The plaintiffs also claim that they complied with § 45a-186 (a) by delivering their appeal papers to the marshal within thirty days of the date that the Probate Court decree was mailed to them. The plaintiffs claim relief under § 52-593a (a), which provides in relevant part: "[A] cause or right of action shall not be lost because of the passage of the time limited by law within which the action may be brought, if the process to be served is personally delivered to a state marshal, constable or other proper officer within such time and the process is served, as provided by law, within thirty days of the delivery." (Emphasis added.) Section 52-593a, by its inclusion in the title of the General Statutes governing civil actions, and by its language referring to service of process, indisputably applies to civil actions. As noted herein, probate appeals are not civil actions. "They are not commenced by the service of process. . . ." (Internal quotation marks omitted.) Heussner v.

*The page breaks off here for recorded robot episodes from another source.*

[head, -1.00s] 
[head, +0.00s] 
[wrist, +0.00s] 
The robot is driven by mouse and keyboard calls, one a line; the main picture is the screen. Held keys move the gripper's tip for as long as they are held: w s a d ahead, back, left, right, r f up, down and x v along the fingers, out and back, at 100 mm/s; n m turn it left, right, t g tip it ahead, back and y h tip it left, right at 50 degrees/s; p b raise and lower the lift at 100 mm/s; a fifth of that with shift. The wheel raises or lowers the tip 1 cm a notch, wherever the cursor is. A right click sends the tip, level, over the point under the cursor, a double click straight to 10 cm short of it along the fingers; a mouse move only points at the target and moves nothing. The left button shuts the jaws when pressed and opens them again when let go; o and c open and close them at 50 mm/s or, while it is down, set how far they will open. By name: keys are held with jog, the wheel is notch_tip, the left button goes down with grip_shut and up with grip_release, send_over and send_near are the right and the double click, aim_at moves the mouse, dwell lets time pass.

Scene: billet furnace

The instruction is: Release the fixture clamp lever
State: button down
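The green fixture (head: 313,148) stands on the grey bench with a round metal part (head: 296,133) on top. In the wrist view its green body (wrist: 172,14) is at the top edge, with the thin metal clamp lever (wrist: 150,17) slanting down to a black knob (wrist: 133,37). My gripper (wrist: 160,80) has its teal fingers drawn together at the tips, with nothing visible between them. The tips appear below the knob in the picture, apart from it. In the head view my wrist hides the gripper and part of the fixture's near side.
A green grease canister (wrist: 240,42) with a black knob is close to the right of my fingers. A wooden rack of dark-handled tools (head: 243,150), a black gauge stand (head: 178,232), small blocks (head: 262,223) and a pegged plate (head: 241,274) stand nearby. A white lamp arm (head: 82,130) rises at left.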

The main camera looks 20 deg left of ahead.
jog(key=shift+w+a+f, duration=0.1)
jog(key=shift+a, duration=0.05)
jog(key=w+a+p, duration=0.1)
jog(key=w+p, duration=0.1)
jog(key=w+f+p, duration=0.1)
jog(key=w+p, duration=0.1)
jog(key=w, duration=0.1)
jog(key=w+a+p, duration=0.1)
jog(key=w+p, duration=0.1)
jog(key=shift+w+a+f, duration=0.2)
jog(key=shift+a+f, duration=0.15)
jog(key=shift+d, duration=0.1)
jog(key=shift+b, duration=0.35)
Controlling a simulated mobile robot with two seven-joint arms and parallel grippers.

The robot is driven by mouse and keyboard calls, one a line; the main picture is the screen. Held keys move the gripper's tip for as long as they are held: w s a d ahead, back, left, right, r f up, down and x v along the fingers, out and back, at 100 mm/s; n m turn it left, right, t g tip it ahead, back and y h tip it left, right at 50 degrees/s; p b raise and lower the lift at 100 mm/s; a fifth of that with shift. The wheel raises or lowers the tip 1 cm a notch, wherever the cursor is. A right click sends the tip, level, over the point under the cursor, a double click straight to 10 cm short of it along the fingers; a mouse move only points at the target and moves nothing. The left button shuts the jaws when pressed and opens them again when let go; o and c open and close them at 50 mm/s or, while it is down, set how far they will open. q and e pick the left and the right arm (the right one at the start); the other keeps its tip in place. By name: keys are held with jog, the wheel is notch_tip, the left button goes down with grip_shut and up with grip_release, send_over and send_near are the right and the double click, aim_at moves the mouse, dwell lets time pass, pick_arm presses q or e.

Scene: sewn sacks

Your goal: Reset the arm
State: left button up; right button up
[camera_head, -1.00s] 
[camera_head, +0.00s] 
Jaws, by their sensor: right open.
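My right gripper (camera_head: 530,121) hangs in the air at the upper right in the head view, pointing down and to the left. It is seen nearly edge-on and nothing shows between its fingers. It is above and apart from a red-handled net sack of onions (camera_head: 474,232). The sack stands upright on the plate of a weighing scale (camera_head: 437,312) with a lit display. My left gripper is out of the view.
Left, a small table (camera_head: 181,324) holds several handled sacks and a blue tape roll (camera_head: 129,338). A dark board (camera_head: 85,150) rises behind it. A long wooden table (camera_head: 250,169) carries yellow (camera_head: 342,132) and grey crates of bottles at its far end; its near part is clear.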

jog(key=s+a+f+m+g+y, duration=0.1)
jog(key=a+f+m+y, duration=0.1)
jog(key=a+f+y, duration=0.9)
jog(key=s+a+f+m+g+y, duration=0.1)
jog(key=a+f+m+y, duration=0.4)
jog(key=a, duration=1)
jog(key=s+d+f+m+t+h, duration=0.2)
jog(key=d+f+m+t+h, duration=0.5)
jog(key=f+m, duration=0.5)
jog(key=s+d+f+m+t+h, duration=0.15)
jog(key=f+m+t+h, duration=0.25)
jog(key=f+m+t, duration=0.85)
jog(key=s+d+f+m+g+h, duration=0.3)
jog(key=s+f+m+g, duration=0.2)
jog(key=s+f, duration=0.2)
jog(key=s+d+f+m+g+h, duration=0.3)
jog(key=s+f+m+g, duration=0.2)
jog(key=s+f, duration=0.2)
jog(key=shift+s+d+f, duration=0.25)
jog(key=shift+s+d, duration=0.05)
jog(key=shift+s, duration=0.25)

Hayes, supra, 289 Conn. 805. Probate appeals are, rather, properly commenced by filing the complaint with the Superior Court. "[J]urisdiction over a probate appeal attaches when the appeal is properly taken and. . . the requirements of mesne process do not apply to probate appeals." Id., 802. The plaintiffs' delivery of their appeal papers to a marshal therefore did not save their appeal under § 52-593a. Accordingly, the trial court properly dismissed the plaintiffs' action.
The judgment is affirmed.
In this opinion the other judges concurred.